■ Problem to work on ■
Gather all lines in the records below that include the word "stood".

■ Data provided ■
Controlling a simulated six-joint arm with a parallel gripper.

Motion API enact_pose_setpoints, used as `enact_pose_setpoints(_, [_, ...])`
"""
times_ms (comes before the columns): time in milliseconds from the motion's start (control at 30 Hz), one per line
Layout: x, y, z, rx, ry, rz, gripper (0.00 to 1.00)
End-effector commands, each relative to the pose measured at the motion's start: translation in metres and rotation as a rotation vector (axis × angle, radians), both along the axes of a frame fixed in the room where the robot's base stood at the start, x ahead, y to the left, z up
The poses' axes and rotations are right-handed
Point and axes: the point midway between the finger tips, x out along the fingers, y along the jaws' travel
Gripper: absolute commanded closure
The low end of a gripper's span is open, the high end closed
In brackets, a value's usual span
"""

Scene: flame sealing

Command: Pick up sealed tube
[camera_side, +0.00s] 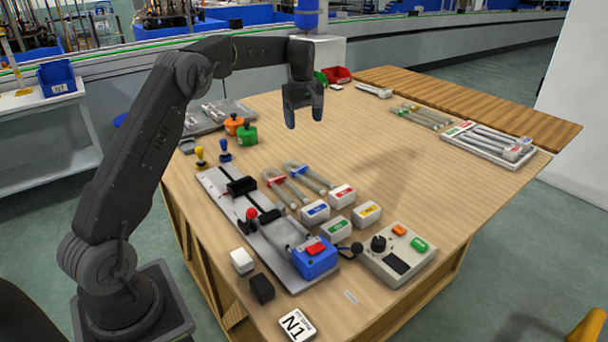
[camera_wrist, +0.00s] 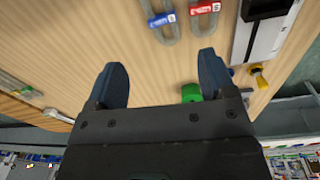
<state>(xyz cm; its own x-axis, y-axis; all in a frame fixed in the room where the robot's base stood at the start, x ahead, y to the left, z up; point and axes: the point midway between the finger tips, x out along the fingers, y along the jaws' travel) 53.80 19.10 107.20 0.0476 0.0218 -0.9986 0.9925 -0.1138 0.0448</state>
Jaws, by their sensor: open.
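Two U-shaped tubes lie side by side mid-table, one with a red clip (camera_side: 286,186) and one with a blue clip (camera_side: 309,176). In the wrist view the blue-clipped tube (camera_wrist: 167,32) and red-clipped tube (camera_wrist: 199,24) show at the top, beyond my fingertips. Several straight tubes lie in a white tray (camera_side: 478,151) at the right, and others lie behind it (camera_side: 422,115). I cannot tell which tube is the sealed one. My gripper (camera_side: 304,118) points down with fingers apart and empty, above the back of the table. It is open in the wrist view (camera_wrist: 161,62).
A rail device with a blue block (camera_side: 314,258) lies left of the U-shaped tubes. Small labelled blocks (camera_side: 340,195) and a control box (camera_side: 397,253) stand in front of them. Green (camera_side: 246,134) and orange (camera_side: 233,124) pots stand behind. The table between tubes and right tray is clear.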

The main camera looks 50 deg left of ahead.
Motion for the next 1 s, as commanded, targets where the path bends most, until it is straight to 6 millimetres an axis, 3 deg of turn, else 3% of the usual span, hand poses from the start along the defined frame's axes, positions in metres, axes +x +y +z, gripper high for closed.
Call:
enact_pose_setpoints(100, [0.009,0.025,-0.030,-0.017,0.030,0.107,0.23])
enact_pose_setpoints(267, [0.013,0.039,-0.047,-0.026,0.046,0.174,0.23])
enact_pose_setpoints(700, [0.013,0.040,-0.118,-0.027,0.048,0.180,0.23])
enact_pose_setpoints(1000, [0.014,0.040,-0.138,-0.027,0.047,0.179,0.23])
==
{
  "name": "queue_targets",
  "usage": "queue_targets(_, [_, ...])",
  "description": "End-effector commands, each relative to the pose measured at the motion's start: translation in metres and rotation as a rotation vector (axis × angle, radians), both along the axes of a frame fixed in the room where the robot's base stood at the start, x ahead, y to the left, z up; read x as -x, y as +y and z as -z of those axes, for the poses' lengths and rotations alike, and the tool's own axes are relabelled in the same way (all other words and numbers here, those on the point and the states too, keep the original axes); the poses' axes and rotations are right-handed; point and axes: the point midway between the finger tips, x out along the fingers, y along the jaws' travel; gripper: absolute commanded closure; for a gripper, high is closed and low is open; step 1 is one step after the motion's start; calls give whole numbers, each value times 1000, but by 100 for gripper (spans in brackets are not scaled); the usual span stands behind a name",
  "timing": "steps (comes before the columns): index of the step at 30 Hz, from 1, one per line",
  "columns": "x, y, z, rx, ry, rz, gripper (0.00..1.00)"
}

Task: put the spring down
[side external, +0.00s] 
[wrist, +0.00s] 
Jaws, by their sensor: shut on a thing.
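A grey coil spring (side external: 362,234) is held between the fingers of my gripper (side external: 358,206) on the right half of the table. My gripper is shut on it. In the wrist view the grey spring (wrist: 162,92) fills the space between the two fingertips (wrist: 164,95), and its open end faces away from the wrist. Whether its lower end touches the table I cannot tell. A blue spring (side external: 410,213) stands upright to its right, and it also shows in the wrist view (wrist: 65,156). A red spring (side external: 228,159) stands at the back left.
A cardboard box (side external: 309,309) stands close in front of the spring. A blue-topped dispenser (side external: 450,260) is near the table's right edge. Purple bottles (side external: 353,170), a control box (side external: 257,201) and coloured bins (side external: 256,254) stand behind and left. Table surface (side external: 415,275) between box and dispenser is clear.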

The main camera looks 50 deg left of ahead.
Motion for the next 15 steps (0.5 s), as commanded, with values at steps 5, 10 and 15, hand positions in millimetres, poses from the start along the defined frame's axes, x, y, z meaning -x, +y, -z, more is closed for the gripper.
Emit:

■ Written response ■
End-effector commands, each relative to the pose measured at the motion's start: translation in metres and rotation as a rotation vector (axis × angle, radians), both along the axes of a frame fixed in the room where the robot's base stood at the start, x ahead, y to the left, z up
<state>(xyz cm; its own x-axis, y-axis; all in a frame fixed in the room where the robot's base stood at the start, x ahead, y to the left, z up; point and axes: the point midway between the finger tips, x out along the fingers, y along the jaws' travel) 53.80 19.10 107.20 0.0476 0.0218 -0.9986 0.9925 -0.1138 0.0448</state>
  "description": "End-effector commands, each relative to the pose measured at the motion's start: translation in metres and rotation as a rotation vector (axis × angle, radians), both along the axes of a frame fixed in the room where the robot's base stood at the start, x ahead, y to the left, z up; read x as -x, y as +y and z as -z of those axes, for the poses' lengths and rotations alike, and the tool's own axes are relabelled in the same way (all other words and numbers here, those on the point and the states too, keep the original axes); the poses' axes and rotations are right-handed; point and axes: the point midway between the finger tips, x out along the fingers, y along the jaws' travel; gripper: absolute commanded closure; for a gripper, high is closed and low is open; step 1 is one step after the motion's start; calls give whole numbers, each value times 1000, but by 100 for gripper (spans in brackets are not scaled); the usual span stands behind a name",

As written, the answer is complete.